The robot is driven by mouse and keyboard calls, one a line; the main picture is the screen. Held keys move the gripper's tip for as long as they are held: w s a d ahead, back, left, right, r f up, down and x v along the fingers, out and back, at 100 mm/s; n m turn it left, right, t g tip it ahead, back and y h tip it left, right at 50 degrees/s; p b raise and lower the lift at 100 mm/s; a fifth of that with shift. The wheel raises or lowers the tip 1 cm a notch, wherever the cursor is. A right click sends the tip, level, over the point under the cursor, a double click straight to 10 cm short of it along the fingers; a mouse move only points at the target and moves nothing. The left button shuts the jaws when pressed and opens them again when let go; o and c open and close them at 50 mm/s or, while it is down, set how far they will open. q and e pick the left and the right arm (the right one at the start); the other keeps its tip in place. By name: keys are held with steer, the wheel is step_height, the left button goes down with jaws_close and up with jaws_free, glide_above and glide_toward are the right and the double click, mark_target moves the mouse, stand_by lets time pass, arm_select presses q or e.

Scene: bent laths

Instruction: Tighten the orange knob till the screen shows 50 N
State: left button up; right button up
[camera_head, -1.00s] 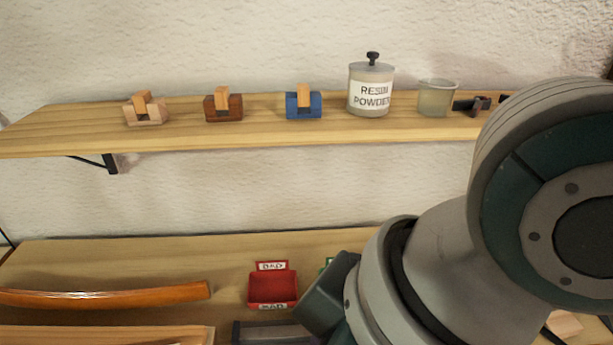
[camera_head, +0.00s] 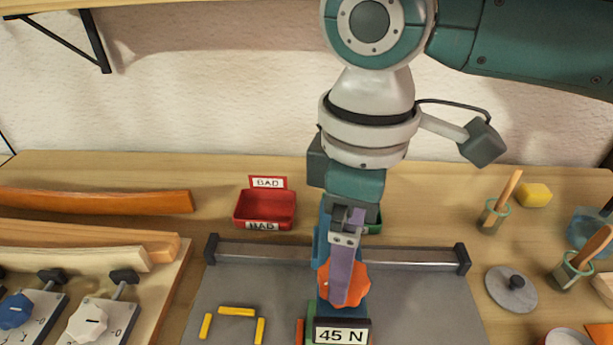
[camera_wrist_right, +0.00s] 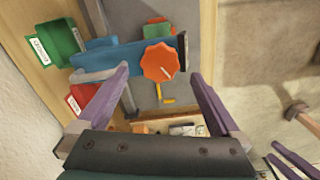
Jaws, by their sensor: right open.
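The orange knob (camera_head: 357,282) sits on a blue clamp (camera_head: 322,250), partly hidden behind a purple finger in the head view. The screen (camera_head: 341,336) below it reads 45 N. My right gripper (camera_wrist_right: 160,73) is open, pointing down at the clamp. In the right wrist view the orange knob (camera_wrist_right: 158,62) lies between its two spread fingers, with a visible gap on each side. I cannot tell the finger height over the knob. Two purple fingers at the lower right edge of that view look like my left gripper (camera_wrist_right: 287,162); their opening is unclear.
A red BAD bin (camera_head: 265,208) stands behind the clamp, and a green bin (camera_head: 373,222) is partly hidden by my arm. Yellow pieces (camera_head: 236,311) lie on the grey mat left of the clamp. Brush pots (camera_head: 494,215) and a grey lid (camera_head: 511,290) are at right.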

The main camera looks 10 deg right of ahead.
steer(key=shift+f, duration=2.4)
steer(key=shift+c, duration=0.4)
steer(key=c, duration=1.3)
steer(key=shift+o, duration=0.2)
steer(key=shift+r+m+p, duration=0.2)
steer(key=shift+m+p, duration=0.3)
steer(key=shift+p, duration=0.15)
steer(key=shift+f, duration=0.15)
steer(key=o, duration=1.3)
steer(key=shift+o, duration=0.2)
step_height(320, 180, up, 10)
---
Every line should be retyped exactly, with the pictures omitted.

The robot is driven by mouse and keyboard calls, one a line; the main picture is the screen. Held keys move the gripper's tip for as long as they are held: w s a d ahead, back, left, right, r f up, down and x v along the fingers, out and back, at 100 mm/s; n m turn it left, right, t g tip it ahead, back and y h tip it left, right at 50 degrees/s; p b raise and lower the lift at 100 mm/s; a fifth of that with shift. The wheel raises or lowers the tip 1 cm a notch, wherever the cursor is. A right click sends the tip, level, over the point under the cursor, a double click straight to 10 cm short of it along the fingers; a mouse move only points at the target and moves nothing. The left button shuts the jaws when pressed and opens them again when let go; o and c open and close them at 50 mm/s or, while it is down, set how far they will open. q and e pick the left and the right arm (the right one at the start); the other keeps its tip in place. By name: keys are held with steer, the wheel is step_height, the left button goes down with jaws_close and up with jaws_free, glide_above and glide_toward are the right and the double click, mark_target moves the mouse, stand_by lets time pass, arm_select presses q or e.

Scene: bent laths

Instruction: Tighten the orange knob till the screen shows 50 N
State: left button up; right button up
[camera_head, -1.00s] 
[camera_head, +0.00s] 
[camera_wrist_right, +0.00s] 
Jaws, by their sensor: right open.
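The orange knob (camera_head: 357,282) sits on a blue clamp (camera_head: 322,250), partly hidden behind a purple finger in the head view. The screen (camera_head: 341,336) below it reads 45 N. My right gripper (camera_wrist_right: 160,73) is open, pointing down at the clamp. In the right wrist view the orange knob (camera_wrist_right: 158,62) lies between its two spread fingers, with a visible gap on each side. I cannot tell the finger height over the knob. Two purple fingers at the lower right edge of that view look like my left gripper (camera_wrist_right: 287,162); their opening is unclear.
A red BAD bin (camera_head: 265,208) stands behind the clamp, and a green bin (camera_head: 373,222) is partly hidden by my arm. Yellow pieces (camera_head: 236,311) lie on the grey mat left of the clamp. Brush pots (camera_head: 494,215) and a grey lid (camera_head: 511,290) are at right.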

The main camera looks 10 deg right of ahead.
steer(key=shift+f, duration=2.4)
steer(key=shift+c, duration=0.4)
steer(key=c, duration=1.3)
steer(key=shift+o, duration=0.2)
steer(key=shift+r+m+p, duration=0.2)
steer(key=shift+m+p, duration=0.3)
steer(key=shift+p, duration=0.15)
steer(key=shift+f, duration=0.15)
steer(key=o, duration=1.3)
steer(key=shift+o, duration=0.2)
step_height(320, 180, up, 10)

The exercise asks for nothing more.